Bologna sta cambiando, esemplificative le porte (città antica) che diventano centri commerciali. Una sorta di critica sociale, la tua?

In questo libro le porte antiche sembrano integre, anzi rispettate e curate: il progresso nefasto è appena fuori porta, vorrei dire alle porte delle porte. Per questo, a volte, fatichiamo a rendercene conto: perché questa falsa modernità convive con un antico restaurato, ottimizzato, reso quasi sterile.

Il censimento fotografico di cui parli nel testo e che costituisce in qualche modo un punto di svolta per il romanzo mi ha molto incuriosita. So che si tratta di un documento esistente. Puoi parlarci di come ci sei entrata in contatto?

E’ un librone con la copertina rossa, più esattamente è il catalogo di una mostra, pubblicato nel 1970 dall’editrice Alfa con il titolo “Bologna Centro Storico”.

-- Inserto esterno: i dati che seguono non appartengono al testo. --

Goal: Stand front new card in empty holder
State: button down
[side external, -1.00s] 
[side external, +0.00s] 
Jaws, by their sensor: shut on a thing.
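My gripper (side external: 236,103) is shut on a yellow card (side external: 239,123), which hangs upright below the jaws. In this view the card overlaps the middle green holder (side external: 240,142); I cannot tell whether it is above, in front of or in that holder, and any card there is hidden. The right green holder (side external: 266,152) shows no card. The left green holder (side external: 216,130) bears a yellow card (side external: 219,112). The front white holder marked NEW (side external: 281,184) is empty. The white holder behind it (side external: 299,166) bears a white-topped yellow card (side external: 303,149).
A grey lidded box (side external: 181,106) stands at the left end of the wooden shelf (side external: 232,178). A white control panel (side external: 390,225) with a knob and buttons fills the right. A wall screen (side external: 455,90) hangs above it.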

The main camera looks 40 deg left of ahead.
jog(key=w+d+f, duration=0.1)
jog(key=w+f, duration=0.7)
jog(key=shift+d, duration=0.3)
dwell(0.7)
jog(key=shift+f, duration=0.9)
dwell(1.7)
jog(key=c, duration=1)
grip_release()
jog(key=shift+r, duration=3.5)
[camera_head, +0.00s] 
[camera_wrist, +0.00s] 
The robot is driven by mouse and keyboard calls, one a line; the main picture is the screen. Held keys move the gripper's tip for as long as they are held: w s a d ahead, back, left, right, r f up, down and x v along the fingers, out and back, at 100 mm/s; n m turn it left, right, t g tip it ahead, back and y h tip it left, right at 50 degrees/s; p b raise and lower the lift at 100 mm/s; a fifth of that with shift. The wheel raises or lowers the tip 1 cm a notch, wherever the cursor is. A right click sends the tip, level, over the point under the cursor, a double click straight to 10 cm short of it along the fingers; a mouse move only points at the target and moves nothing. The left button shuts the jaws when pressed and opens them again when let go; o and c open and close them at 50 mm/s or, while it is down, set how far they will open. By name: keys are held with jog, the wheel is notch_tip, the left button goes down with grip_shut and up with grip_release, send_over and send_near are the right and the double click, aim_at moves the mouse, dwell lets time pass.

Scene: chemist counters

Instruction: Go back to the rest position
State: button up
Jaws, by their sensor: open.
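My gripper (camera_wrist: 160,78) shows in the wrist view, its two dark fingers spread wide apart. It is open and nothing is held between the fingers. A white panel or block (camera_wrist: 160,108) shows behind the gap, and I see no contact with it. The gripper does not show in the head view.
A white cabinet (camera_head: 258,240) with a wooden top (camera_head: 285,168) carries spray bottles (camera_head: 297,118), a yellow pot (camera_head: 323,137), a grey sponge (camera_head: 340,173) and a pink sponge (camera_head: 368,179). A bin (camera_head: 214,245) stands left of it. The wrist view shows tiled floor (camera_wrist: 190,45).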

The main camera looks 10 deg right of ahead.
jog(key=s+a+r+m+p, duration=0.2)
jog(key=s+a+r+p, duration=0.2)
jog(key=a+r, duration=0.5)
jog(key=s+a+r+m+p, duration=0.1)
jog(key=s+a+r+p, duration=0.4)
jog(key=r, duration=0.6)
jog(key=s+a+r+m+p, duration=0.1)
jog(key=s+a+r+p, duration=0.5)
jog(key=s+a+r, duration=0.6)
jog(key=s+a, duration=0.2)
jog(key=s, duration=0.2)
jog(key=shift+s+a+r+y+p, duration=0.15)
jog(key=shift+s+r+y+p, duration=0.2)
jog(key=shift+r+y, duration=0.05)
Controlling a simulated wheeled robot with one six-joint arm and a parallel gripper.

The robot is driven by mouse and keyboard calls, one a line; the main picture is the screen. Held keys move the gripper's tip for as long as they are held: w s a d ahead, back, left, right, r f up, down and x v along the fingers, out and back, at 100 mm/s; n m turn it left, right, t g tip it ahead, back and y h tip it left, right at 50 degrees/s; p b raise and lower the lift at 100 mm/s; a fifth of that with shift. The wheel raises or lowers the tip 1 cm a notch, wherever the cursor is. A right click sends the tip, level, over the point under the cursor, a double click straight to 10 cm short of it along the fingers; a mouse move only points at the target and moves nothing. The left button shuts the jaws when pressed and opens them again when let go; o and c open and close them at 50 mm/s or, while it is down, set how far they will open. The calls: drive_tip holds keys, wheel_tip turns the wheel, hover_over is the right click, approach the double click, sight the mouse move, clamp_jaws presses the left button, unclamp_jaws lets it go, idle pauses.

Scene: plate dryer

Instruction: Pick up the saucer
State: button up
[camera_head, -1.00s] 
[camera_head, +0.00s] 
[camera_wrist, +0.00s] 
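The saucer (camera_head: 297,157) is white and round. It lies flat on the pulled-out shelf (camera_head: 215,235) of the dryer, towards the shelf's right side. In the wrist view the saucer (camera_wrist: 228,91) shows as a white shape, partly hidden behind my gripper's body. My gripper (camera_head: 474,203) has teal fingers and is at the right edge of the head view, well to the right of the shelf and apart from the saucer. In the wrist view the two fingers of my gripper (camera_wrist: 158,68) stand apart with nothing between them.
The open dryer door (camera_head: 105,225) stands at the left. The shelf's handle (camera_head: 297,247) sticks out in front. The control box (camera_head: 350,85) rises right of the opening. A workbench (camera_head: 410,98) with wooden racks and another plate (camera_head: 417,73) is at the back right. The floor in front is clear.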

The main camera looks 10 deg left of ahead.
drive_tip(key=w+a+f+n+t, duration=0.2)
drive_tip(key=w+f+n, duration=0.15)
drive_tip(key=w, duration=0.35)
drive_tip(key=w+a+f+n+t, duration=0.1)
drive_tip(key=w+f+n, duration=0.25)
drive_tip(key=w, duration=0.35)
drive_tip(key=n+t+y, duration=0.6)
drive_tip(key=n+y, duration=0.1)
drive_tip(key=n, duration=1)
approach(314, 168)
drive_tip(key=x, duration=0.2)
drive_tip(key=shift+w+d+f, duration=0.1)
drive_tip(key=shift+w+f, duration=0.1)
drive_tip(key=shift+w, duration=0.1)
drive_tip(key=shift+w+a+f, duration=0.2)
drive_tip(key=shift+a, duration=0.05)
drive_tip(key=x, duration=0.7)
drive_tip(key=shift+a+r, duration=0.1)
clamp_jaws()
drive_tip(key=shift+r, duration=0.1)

Se ne trovano ancora delle copie nelle librerie antiquarie, e forse su E-bay. Lo conosco da sempre, perché mio padre me ne parlò tanti anni fa. La parte più emozionante del libro sono senz’altro le foto del rilevamento: Bologna quasi deserta, vuota, finalmente visibile senza le croste del traffico. Ma se ci fossero solo le foto, sarebbe un bellissimo album e basta… invece ci sono indagini, studi sociali, riflessioni importanti sull’idea di centro storico e sui possibili progetti di salvaguardia. Allora la città guardava avanti, e per poter guardare avanti doveva fare un passo indietro, fermarsi un momento e guardare meglio.

E più in generale, quali sono le fonti da cui trai ispirazione per le tue scritture?

Gente che incontro, discorsi, tracce musicali, passeggiate nelle città. Oggetti ritrovati. Certi mercatini dell’usato, alcuni brevi viaggi in treno, quello che si chiama “paesaggio sonoro”; poi vengono i libri, le voci di narratori e personaggi… ma le fonti primarie sono fuori, nel mondo.

Puoi parlarci dei tuoi progetti futuri più prossimi che riguardano la letteratura?

Temo che ti sembrerà un po’ vago… sto scrivendo, ma per ora non è un progetto chiaro: so solo che sto prendendo appunti sugli anni Cinquanta dello scorso secolo.